Indiano senza fissa dimora ucciso a Bari: «Usato come bersaglio umano». Tre giovani in carcere

Avrebbero sparato «per provare una pistola a salve, modificata» acquistata da poco utilizzando il corpo del 38enne indiano Singh Nardev come «bersaglio umano».

È questa la spiegazione che il procuratore aggiunto di Bari, Ciro Angelillis, ha dato dell’omicidio del clochard ucciso con un colpo di pistola in un casolare abbandonato di Ceglie del Campo la sera del 31 maggio del 2024.

Per l’omicidio, oggi, sono stati arrestati tre giovanissimi, due maggiorenni (uno era minore all’epoca dei fatti) e un minorenne, e altri tre sono indagati a piede libero per aver favorito la fuga degli altri poco dopo l’omicidio.

All’arrestato già maggiorenne all’epoca dei fatti è contestata anche l’aggravante della minorata difesa e dell’aver agito insieme a minorenni.

Le misure cautelari sono state disposte dai gip su richiesta della Procura di Bari e della Procura dei minorenni. Esclusa dai giudici, al momento, l’aggravante della premeditazione.

«Un movente che sconvolge – ha detto ancora Angelillis – hanno ritenuto delle persone equivalenti a degli oggetti». Prima di usare la pistola contro Nardev, infatti, i giovani l’avrebbero provata contro delle bottiglie.

Quella sera, secondo quanto ricostruito dal pm Matteo Soave e dalla Squadra mobile di Bari, i tre sarebbero arrivati davanti al casolare di via Giovanni De Candia e avrebbero attirato l’attenzione di chi si trovava all’interno.

Insieme a Nardev, lì c’erano altre persone senza fissa dimora di nazionalità indiana, pakistana e italiana. Gli occupanti del casolare «hanno sentito un richiamo provenire dall’esterno – ha aggiunto Angelillis – e Nardev è andato a vedere chi fosse insieme a un altro. Dopo aver scambiato qualche frase, uno dei ragazzi ha esploso due colpi di pistola, e uno di questi ha colpito al petto la vittima, che è morta quasi immediatamente».

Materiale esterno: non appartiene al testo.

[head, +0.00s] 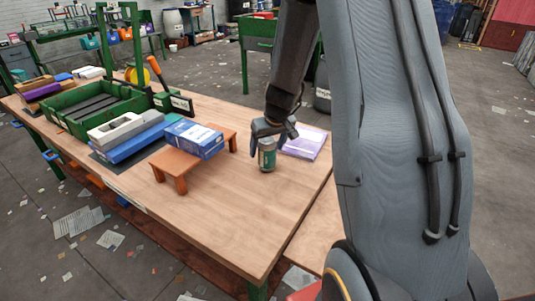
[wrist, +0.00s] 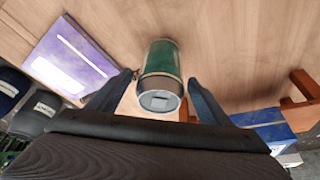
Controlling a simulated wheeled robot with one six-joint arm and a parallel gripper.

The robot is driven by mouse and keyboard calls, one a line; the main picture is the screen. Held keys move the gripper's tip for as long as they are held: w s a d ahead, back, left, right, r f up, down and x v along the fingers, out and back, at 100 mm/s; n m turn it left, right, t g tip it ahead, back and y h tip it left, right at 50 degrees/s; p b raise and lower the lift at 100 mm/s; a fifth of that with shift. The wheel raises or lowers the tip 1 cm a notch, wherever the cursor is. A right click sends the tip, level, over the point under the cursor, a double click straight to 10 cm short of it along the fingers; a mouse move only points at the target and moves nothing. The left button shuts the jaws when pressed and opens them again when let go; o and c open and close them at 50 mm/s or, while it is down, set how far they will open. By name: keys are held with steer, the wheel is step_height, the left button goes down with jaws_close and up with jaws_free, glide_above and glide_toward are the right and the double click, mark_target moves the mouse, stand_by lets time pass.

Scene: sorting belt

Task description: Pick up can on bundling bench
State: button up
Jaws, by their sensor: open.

I giovani erano arrivati lì a piedi e poi, sempre a piedi, hanno raggiunto la piazza di Ceglie del Campo, dove sono andati via insieme agli altri tre. Fondamentali per le indagini, oltre alle immagini delle telecamere di sorveglianza della zona che hanno aiutato a ricostruire i percorsi dei giovani, anche le dichiarazioni di un collaboratore di giustizia, parente di uno dei tre, che ha confermato agli inquirenti l’identità degli aggressori raccontando anche di come questi siano entrati in possesso dell’arma, acquistata da un rivenditore del quartiere Japigia, minorenne, dal quale inizialmente avrebbero voluto comprare una moto. Non convinti dal mezzo, avrebbero quindi deciso di comprare la pistola per 250 euro. L’arma non è stata ancora trovata, il rivenditore è indagato per ricettazione.